> [Instruction]
Your task is to tally the lines of the listing containing the word "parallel" and report the figure alone.

(Recorded robot episodes)
## BEGIN

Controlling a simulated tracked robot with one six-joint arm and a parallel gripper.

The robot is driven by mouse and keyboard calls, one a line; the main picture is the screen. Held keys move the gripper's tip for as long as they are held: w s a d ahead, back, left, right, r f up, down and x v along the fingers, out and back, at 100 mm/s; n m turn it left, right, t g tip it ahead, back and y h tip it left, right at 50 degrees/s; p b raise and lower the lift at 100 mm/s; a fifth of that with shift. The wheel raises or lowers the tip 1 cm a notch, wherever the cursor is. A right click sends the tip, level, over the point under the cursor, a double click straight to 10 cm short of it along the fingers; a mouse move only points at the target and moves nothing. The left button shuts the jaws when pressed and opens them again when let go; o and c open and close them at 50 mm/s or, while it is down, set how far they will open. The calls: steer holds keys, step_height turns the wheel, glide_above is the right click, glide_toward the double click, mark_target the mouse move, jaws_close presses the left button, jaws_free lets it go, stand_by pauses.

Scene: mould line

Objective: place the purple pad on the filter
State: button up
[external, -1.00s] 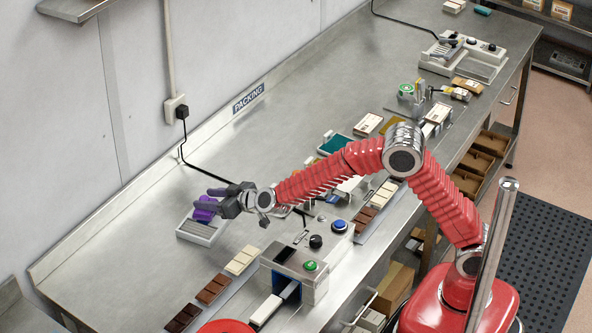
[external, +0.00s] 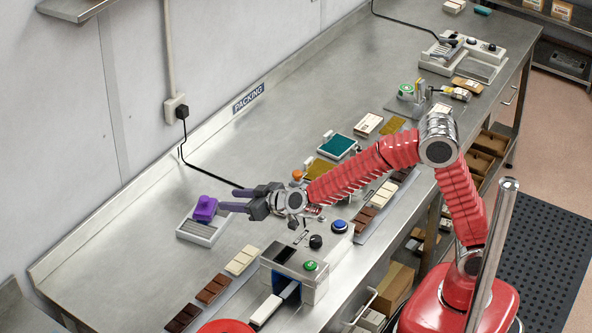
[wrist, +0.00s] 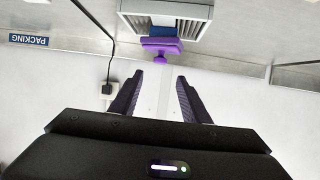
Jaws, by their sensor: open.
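The purple pad (external: 205,208) with a knob on top sits on the back part of a pale slatted block, the filter (external: 200,232), at the left of the bench. In the wrist view the pad (wrist: 160,43) shows at one end of the filter (wrist: 185,10), with a dark blue patch between them. My gripper (external: 229,200) is open and empty just right of the pad, its dark fingers apart from it. In the wrist view the fingers (wrist: 158,92) stand apart, with the knob beyond their tips.
A grey control box (external: 295,272) with green, black and blue knobs stands in front of my gripper. Rows of brown and cream bars (external: 242,260) lie beside it. A teal-topped tray (external: 337,146) is behind my arm. The bench behind the filter is clear.

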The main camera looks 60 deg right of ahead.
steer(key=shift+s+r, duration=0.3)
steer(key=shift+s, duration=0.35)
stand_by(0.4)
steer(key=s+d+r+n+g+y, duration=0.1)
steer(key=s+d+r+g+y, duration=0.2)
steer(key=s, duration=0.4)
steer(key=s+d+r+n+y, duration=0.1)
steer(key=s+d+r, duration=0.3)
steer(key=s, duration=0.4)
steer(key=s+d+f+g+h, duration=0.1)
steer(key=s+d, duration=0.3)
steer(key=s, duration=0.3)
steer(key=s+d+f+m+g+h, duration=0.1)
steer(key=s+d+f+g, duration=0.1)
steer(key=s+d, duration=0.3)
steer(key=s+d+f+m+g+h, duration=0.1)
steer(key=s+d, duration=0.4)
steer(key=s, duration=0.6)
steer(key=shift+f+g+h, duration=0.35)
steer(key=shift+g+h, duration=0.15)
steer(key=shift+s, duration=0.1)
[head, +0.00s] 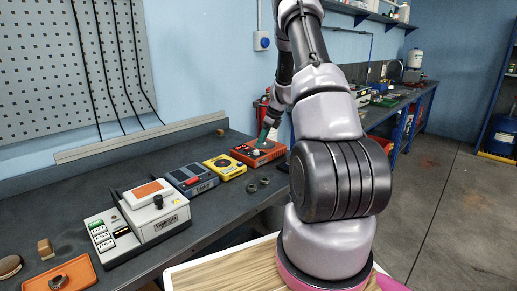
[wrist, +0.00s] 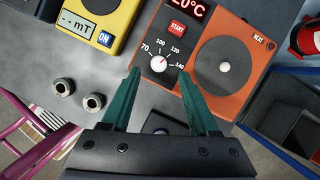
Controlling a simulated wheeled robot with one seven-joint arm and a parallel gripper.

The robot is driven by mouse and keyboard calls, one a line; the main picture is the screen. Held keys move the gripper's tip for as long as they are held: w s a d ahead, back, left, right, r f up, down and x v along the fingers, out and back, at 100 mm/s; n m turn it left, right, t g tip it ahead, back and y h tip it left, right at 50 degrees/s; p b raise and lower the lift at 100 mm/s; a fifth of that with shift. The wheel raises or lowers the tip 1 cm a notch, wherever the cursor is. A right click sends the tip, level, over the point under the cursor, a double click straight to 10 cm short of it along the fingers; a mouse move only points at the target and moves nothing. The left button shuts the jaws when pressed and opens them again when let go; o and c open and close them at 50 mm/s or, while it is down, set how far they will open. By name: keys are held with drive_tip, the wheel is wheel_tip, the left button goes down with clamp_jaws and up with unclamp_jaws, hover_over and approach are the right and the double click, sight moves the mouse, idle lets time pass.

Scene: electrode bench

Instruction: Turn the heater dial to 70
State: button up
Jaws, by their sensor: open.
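The heater (wrist: 232,62) is an orange unit with a dark panel, a round plate and a red display ending in "0°C"; it also shows in the head view (head: 248,154). Its white dial (wrist: 158,64) has marks 70, 100, 120 and 140 around it. I cannot make out where the dial points. My gripper (wrist: 159,75) is open, with green fingers left and right of the dial in the wrist view. No contact with the dial is visible. In the head view one green finger (head: 265,132) shows above the heater, partly hidden by my arm.
A red START button (wrist: 177,28) sits above the dial. A yellow meter (wrist: 95,22) stands left of the heater. Two metal rings (wrist: 64,87) (wrist: 94,102) lie on the bench. A white instrument (head: 150,215) stands farther left, and a red object (wrist: 308,38) is at the right.

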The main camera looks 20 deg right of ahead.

## END

> [Task answer]
2